Она отчаянно нуждалась в помощниках на тот момент. Прежняя девочка, студентка Томского меда прожила с ней три года и собралась замуж, а смена никак не находилась. И отец Олег привёл нас в надежде, что мы все по очереди будем к ней приходить и посильно помогать.
У меня на тот момент уже был десятилетний опыт ухода за больным братом, и видом горшка меня было не напугать. Осталась я у неё в тот же вечер, и растянулась наша с ней история почти на десять лет.

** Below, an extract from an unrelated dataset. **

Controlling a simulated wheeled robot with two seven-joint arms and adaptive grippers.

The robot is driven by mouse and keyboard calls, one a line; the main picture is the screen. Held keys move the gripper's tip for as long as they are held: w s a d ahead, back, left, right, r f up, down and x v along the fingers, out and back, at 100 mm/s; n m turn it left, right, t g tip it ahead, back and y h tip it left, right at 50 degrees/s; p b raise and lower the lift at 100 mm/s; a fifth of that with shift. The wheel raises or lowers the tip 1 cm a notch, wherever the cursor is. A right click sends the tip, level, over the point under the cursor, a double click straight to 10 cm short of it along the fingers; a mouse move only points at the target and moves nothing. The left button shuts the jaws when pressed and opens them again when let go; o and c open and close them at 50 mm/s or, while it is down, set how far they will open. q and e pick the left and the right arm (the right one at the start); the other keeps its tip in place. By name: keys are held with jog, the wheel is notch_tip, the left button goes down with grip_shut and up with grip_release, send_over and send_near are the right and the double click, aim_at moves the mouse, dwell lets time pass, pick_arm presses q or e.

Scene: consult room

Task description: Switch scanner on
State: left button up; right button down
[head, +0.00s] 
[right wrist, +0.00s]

Помимо матерного, которым моя Элла владела к совершенстве, знала она еще 16 языков. Читала в подлинниках Шекспира, Агату Кристи, Франсуазу Саган и Гессе. Великолепно пела джаз, все трэки из «Серенады солнечной долины» я освоила с ней. Театр я тоже полюбила только благодаря ей, все столичные труппы, активно тогда гастролирующие, регулярно собирались на грандиозные Элкины застолья, где она лихо, со своими лучшими друзьями, Володей Суздальским, тогдашним директором томского «Букиниста» и Стасом, физиком-ядерщиком, профессором и просто очень уважаемым учёным, под Стасов аккордеон исполняла свои коронные триста пятьдесят частушек и «Хелло, Долли». А когда она запевала «Мой путь» Синатры… Рыдали все. Не от жалости, нет, от чувств-с. Она была великой актрисой, Элка, и то, что подмостками ей служила кровать, ничуть не умаляло её талантов.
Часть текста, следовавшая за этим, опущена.